見出し画像

閑話(ひとり)

「言葉って整えたら消えちゃうよね、って言ってたけど、あれ本当だったよ。本当に消えた。正確には、消えたんじゃなくて透明のままそこにあるって感じだけど、なんか、運動場の砂みたいな。部活が終わったあとに、トンボ?っていうなにかの骨組みみたいな見た目したやつで地面を均す作業あったじゃん。あれやると、運動場の、わたしたちがさっきまで部活でスライディングとかして太い線が入ったり、みんなの靴の裏の柄が重なってぼこぼこなったりしてた部分がぜんぶ平らに整えられて、元通りになるじゃん。
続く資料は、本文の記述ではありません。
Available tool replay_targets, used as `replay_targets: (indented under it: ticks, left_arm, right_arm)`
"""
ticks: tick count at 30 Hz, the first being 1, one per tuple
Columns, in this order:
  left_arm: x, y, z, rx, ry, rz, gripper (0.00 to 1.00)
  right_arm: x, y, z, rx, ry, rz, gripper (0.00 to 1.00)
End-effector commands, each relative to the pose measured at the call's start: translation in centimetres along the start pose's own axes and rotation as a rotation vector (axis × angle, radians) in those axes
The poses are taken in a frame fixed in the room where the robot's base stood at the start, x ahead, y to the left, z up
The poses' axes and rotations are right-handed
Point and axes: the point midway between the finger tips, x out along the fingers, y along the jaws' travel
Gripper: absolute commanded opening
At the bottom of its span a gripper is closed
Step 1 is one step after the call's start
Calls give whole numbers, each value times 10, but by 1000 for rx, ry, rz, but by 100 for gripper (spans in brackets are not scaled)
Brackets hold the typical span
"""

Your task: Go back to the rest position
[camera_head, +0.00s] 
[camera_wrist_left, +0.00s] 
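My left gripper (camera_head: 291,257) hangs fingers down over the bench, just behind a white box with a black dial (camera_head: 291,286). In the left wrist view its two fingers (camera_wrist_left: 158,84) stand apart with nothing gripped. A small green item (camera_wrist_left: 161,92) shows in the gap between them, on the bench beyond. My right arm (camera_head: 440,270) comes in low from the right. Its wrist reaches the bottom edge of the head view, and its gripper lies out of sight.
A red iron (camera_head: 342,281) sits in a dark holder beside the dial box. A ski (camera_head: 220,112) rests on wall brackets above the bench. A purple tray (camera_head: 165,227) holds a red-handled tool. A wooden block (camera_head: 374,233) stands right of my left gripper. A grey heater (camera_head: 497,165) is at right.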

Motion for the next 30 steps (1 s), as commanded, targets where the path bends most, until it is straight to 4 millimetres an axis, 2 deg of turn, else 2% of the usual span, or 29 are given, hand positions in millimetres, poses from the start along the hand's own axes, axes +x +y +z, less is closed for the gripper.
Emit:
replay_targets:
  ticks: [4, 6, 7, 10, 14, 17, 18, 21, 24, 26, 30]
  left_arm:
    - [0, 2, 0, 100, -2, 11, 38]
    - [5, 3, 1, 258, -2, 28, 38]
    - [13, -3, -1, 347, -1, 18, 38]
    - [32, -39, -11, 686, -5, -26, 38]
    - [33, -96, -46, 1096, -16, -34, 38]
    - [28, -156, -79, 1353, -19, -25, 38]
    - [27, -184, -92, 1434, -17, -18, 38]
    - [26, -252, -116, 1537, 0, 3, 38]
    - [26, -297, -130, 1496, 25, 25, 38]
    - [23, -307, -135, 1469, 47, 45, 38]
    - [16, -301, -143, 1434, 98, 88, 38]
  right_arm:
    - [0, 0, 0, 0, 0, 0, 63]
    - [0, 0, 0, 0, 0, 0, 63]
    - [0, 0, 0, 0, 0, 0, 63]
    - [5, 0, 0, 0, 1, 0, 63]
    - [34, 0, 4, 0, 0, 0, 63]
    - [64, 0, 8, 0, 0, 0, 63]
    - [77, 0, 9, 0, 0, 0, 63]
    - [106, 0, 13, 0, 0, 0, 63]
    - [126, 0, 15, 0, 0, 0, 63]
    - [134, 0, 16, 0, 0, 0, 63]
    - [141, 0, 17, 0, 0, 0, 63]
元通りって、0ってことで透明ってことで、それで、ああ綺麗になったなあとか思ったり、まあわざわざそんなこと思わなかったりする場合もありながら、そうしてみんなふつうにまた、綺麗な地面を無視して踏んでいく感じ。あれだった。
通り道だから当然通るんだけれど、通るってだけ。言葉の見た目を形作ってる文字があるだけ。整えたら整えた分だけわかりやすくなるなんていうのは嘘で、整えてるあいだに、どんどん言葉が削れてくの、あれ、なに?なんで?分かんないけど、削れていく言葉のしっぽをぎりぎり掴んでこっちに戻そうとしても、もう整え始めたものはさっきと同じようには乱せなくて、ああ、そういうことかって思った。その、乱れの中にだけ言葉がやどってるのかもって思った。整えたらいつも、残るのはただの文字だけになっちゃってて、外側だけになっちゃってて、人と言葉の死ぬ姿って似てるのかも、とかの、あっそういう着地点かーい、ていうところに今、います。そっちは?」

いいなと思ったら応援しよう!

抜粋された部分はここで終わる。